What I found most valuable in the book is Mitchell talking through advanced stages of Nei Gong training that he himself has experienced, such as transmuting qi to shen. Plus he gives clear explanations of earlier stages and is specific about what to do and signs to look for (though I wonder if people vary and some are bound to experience a different sign here or there). In no other book have I found these aspects so clearly laid out, and that's what makes this book quite valuable to me. He's a Westerner and plainly knows how to write to the linear-thinking Western reader. Though at times I felt he took that a bit too far. Unlike other reviewers here, I didn't appreciate as much the first half of the book, which goes over Daoist theory as it pertains to the body, qi, five elements, etc. Much of it is critical foundational info, but some of it was extraneous (e.g. the five elements), and I cringe a bit inside when these theories - and they are indeed theories - are presented as fact rather than interpretations of a body of experience. Yes, qi sensations are real and can be cultivated, but talking about things like negative and positive vibration waves in a manner that would probably run crosswise with physics is, I feel, trying to be too concrete with something that is ultimately unprovable, highly subjective, and interpreted differently in other cultures. To paraphrase the Tao Te Ching, "The Way that can be categorized neatly is not the true Way." So while I admire the breadth of what Mitchell has assimilated and presented (particularly at such a young age), I take some of it with a grain of salt. And that's fine, really not a big deal. I appreciated the few times in the book when Mitchell mentioned aspects of practice that he openly said he had not experienced. That sort of honesty is important in a book that is like a map charting unknown territory for followers.
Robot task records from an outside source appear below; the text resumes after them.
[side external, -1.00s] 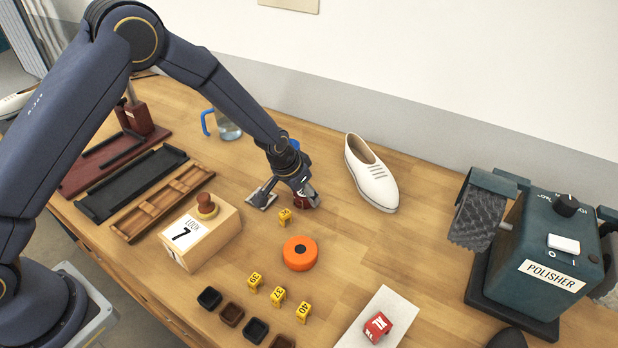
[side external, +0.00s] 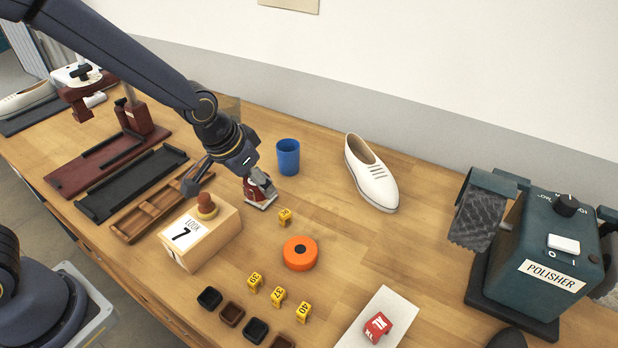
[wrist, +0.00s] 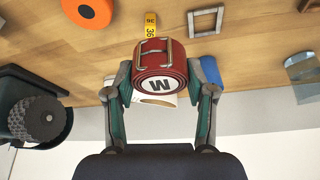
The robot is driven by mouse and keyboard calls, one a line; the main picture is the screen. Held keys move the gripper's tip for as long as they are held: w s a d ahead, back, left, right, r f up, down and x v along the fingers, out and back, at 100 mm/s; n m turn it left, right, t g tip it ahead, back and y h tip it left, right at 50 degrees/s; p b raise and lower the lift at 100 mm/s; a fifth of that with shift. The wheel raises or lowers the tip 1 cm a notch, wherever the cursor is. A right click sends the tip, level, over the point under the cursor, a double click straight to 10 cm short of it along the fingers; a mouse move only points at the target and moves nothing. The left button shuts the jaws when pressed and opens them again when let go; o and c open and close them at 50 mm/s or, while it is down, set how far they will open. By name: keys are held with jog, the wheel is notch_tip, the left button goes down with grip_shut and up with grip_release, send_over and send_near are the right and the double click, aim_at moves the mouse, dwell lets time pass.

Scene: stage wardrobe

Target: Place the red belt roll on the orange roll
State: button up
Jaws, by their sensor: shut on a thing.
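My gripper (side external: 256,186) is shut on the red belt roll (side external: 262,193), at the back middle of the table in the side view. The wrist view shows the red roll (wrist: 160,68) between the two fingers of my gripper (wrist: 160,88), with a white W disc on its face and a metal buckle on its side. The orange roll (side external: 300,253) lies flat on the table with a dark centre, in front and to the right of my gripper, apart from it. The orange roll also shows at the upper left of the wrist view (wrist: 90,8). Nothing lies on it.
A yellow numbered marker (side external: 285,216) stands between my gripper and the orange roll. A blue cup (side external: 288,157) and a white shoe (side external: 371,172) stand behind. A stamp box (side external: 205,240) is at the left, the polisher (side external: 545,255) at the right. Several yellow markers stand in front.

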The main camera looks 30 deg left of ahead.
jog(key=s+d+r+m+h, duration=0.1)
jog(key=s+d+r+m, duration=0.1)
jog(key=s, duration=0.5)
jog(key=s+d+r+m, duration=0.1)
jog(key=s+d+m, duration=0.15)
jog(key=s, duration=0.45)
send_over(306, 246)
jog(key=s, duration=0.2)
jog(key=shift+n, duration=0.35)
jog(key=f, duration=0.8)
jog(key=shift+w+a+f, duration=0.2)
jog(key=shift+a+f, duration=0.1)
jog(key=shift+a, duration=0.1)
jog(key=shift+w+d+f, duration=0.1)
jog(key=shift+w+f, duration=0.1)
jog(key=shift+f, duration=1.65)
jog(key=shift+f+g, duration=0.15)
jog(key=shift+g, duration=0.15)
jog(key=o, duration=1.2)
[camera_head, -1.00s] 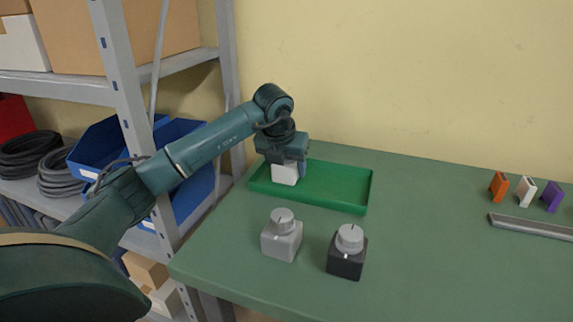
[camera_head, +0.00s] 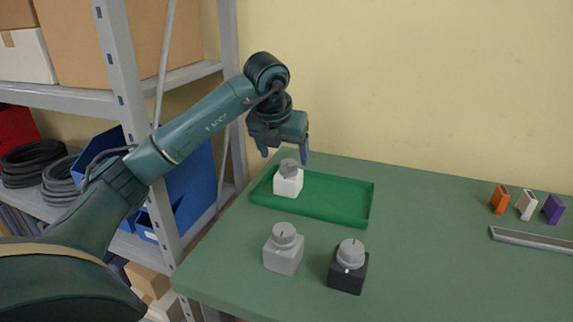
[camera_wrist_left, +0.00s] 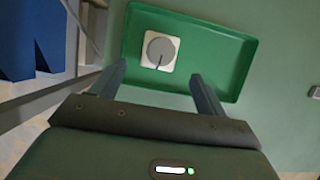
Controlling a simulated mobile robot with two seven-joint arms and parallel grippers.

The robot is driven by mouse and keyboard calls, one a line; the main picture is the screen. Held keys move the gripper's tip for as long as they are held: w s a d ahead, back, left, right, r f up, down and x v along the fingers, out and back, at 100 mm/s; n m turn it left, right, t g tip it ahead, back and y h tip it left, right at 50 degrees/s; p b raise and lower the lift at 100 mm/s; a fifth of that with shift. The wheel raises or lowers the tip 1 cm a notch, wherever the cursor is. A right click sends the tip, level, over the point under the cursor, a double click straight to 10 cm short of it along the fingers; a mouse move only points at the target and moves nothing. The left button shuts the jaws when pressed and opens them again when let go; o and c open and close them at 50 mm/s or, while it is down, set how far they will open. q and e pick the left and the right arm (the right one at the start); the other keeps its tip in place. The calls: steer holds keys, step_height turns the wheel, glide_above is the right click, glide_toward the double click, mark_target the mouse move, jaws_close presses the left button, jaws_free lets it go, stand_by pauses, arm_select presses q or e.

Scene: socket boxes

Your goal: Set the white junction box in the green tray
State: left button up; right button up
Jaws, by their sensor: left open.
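The white junction box (camera_head: 287,184), with a grey round knob on top, stands upright in the left part of the green tray (camera_head: 340,196). In the left wrist view the white box (camera_wrist_left: 147,63) sits inside the tray (camera_wrist_left: 222,68), near its left end. My left gripper (camera_head: 284,156) is open and empty, above the box and apart from it. Its two fingers (camera_wrist_left: 157,88) show spread in the wrist view, with the box beyond them. My right gripper is not in view.
A grey box (camera_head: 283,254) and a black box (camera_head: 346,272), both with grey knobs, stand in front of the tray. Orange, white and purple pieces (camera_head: 526,204) and a grey rail (camera_head: 535,240) are at the right. A metal shelf (camera_head: 128,90) stands at the left.

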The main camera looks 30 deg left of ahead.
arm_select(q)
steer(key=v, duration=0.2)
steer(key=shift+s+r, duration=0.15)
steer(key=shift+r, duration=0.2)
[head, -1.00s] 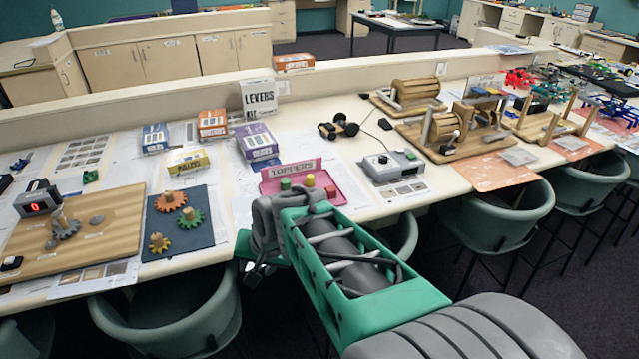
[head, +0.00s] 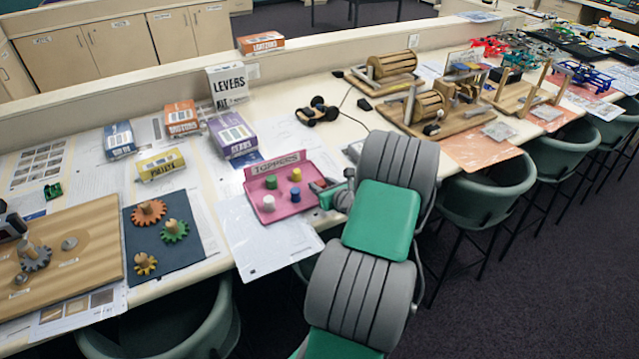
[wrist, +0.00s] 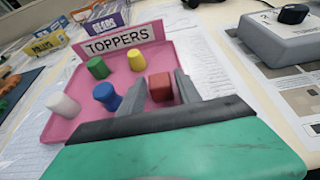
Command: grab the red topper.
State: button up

I can imagine people who are new to Nei Gong getting very excited after reading this book, and being eager to start practicing. I would add two caveats. First, much of Nei Gong advancement is done through meditation, something I don't think Mitchell emphasized enough. The book has a lot of great theory, but is rightly loose on practice, since there are various movement exercises that could be used in Nei Gong. However, I can't imagine one advancing far without a strong foundation in meditation, and more space could be spent in the book on his views about meditation techniques, experiences, pitfalls, etc. Secondly, people need a qualified teacher to put all this theory into effective practice. I've never heard of anyone advancing far without roadblocks requiring a teacher's help. Mitchell advises people to seek out teachers for this or that aspect, but really everyone needs a teacher, often more than one. Even the Taoist classics state that, specifying that books are not enough.
Overall though, a very impressive book. Mitchell has outlined a process and levels of achievement that takes many dedicated practitioners 10 or more years, which makes this a great reference as we work our paths.